SOURCE EXCERPT:
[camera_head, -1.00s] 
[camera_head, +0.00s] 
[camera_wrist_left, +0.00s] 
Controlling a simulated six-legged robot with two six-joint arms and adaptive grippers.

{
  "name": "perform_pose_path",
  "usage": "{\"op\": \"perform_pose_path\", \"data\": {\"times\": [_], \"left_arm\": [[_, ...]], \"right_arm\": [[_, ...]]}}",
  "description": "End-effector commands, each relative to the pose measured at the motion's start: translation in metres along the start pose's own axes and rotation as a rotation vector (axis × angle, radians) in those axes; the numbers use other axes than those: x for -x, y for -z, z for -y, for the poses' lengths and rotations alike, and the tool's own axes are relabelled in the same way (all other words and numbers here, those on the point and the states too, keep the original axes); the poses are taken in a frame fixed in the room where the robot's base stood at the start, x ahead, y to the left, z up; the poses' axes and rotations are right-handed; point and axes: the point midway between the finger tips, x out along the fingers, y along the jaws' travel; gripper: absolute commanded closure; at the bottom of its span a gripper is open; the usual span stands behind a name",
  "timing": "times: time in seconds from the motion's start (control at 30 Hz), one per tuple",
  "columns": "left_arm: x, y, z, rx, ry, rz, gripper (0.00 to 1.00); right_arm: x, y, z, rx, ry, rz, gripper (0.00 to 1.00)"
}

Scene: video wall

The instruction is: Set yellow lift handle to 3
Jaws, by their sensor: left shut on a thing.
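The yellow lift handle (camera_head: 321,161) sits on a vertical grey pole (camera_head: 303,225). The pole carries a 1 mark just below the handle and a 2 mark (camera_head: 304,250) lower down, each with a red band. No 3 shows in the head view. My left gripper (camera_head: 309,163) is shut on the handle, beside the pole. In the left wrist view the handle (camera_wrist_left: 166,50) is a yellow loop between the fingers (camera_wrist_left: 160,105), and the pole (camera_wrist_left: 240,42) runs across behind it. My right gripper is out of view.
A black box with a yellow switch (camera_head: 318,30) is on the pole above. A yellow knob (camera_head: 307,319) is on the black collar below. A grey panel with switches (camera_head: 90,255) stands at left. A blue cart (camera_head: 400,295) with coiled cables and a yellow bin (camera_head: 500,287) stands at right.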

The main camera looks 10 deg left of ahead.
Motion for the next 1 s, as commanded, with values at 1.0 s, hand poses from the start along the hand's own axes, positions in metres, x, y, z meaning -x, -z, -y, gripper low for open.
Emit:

EXERCISE: Using the listing above, gather each line that holds the string "from" and copy it.

THE OUTPUT:
  "timing": "times: time in seconds from the motion's start (control at 30 Hz), one per tuple",
Motion for the next 1 s, as commanded, with values at 1.0 s, hand poses from the start along the hand's own axes, positions in metres, x, y, z meaning -x, -z, -y, gripper low for open.

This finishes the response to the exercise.